Its funny, but very quickly I learned how to recognize the ones who are going to have problems at pull time.

Very early in my AFF "career," I had a CAT A student who did just fine on the horizontal trainer, the mock up, etc, but he was not very accurate about actually getting his hand on the handle.

I was on the main side and did not properly reinforce him putting his hand on the handle the way I probably should have ("experience is what you get when you didn't get what you wanted" and I was about to get a ton of experience).

We're in freefall, and he goes to do his practice touches. His first one, I'm reaching up to grab his hand as it comes back and before I can get his hand, he snaps back into the boxman. "WTF?" I think, and think "OK, here's come number two.." and again, I miss his hand (he did not even reach as far back as the level of his shoulder). I'm like "Oh, you sonofabitch!" and resolve that I'm gonna get his hand on #3. Nope. Fucking guy just made this half-ass twisting of his upper arm/wrist and back into the box man.
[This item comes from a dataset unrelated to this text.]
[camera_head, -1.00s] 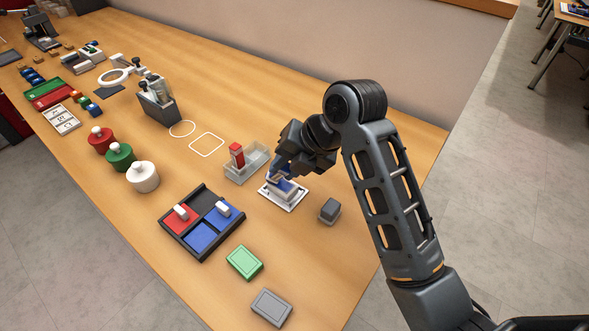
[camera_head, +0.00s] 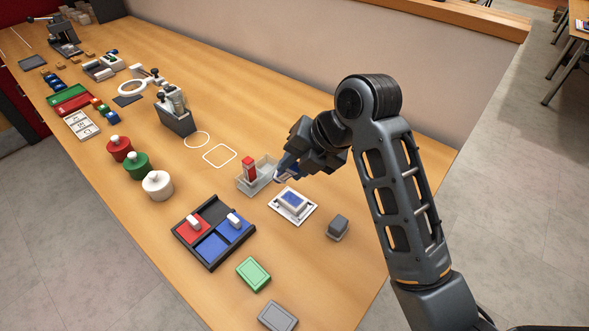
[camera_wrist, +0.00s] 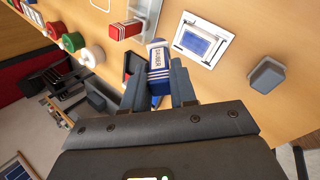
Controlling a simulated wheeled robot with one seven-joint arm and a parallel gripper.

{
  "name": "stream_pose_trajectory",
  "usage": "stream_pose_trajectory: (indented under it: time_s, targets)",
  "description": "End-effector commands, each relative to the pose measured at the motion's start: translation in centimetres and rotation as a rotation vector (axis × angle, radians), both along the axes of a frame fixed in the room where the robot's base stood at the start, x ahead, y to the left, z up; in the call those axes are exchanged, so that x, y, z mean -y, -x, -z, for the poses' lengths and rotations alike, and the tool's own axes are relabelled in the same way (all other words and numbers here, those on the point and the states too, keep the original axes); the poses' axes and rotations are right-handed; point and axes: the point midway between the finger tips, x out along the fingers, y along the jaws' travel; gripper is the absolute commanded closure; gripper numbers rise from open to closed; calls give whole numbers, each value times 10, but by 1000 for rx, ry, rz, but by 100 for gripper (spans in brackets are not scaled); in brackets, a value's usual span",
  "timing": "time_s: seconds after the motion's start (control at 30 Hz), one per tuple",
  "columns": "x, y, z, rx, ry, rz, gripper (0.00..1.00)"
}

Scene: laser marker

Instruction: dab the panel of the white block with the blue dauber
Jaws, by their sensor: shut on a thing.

Now, what I *should* have done was thrown "practice touches" at him again. We had plenty of time. But I wasn't thinking/anticipating that you could actually give 'practice pulls' again (of course you can! I just did not think of it), so I did not give him that signal.

What happened come pull time? I should have anticipated this. I throw him the check alti, he waves off, and goes to pull. He twists his arm back just about shoulder level and pantomimes throwing out the pilot chute. Problem was, his hand never even came within 24 inches of the handle.

I dumped him out, and on the ground he swore up and down that he touched the handle every time, threw the pilot chute, etc. I was seriously wishing for video on that one.

Since then, I've gotten pretty good at identifying the ones who are going to brainlock at pulltime.